Problem details: Exactly as they appear, output all of the records. Skip any images.

Robot task records:
----

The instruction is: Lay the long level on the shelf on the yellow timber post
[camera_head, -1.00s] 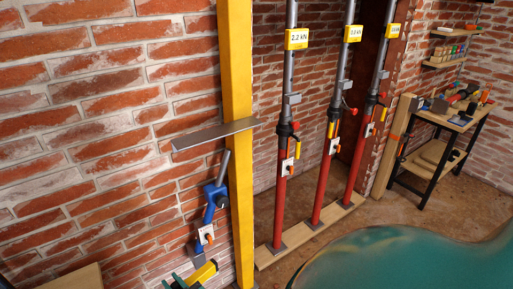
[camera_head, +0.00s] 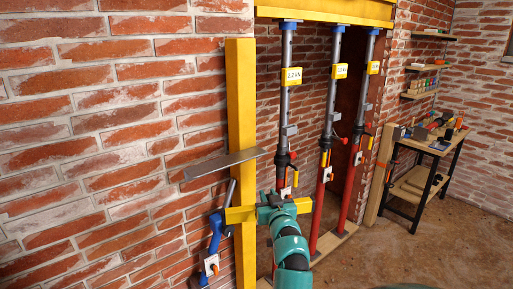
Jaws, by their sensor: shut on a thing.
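The yellow timber post (camera_head: 240,95) stands upright against the brick wall. A thin grey shelf (camera_head: 212,165) sticks out to the left across it at mid-height, and its visible top is bare. My gripper (camera_head: 277,205) is shut on the long yellow level (camera_head: 241,214), around its middle. The level lies roughly level across the picture, below the shelf and to its right. Its left end overlaps the post in the picture; I cannot tell how far in front it is. The fingertips are partly hidden by the gripper body.
A blue clamp-like prop (camera_head: 216,228) stands under the shelf, left of the post. Several red and grey props with yellow load tags (camera_head: 293,79) hold up a yellow beam (camera_head: 325,12) at right. A workbench (camera_head: 428,143) stands farther right. Floor at right is clear.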

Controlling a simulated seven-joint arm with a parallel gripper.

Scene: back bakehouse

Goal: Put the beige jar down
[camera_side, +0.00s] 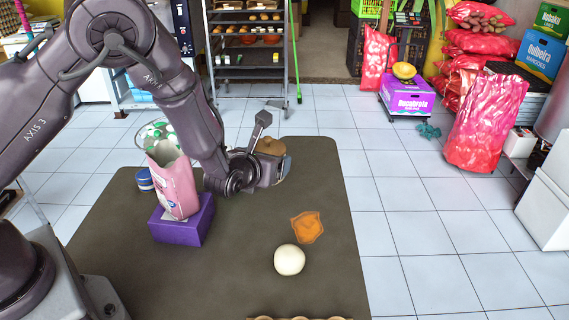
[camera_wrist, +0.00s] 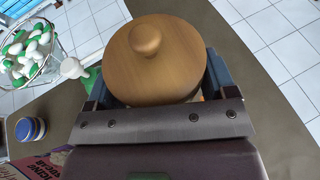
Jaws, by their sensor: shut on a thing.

----

Expected output:
The instruction is: Lay the long level on the shelf on the yellow timber post
[camera_head, -1.00s] 
[camera_head, +0.00s] 
Jaws, by their sensor: shut on a thing.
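The yellow timber post (camera_head: 240,95) stands upright against the brick wall. A thin grey shelf (camera_head: 212,165) sticks out to the left across it at mid-height, and its visible top is bare. My gripper (camera_head: 277,205) is shut on the long yellow level (camera_head: 241,214), around its middle. The level lies roughly level across the picture, below the shelf and to its right. Its left end overlaps the post in the picture; I cannot tell how far in front it is. The fingertips are partly hidden by the gripper body.
A blue clamp-like prop (camera_head: 216,228) stands under the shelf, left of the post. Several red and grey props with yellow load tags (camera_head: 293,79) hold up a yellow beam (camera_head: 325,12) at right. A workbench (camera_head: 428,143) stands farther right. Floor at right is clear.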

Controlling a simulated seven-joint arm with a parallel gripper.

Scene: back bakehouse

Goal: Put the beige jar down
[camera_side, +0.00s] 
[camera_wrist, +0.00s] 
Jaws, by their sensor: shut on a thing.

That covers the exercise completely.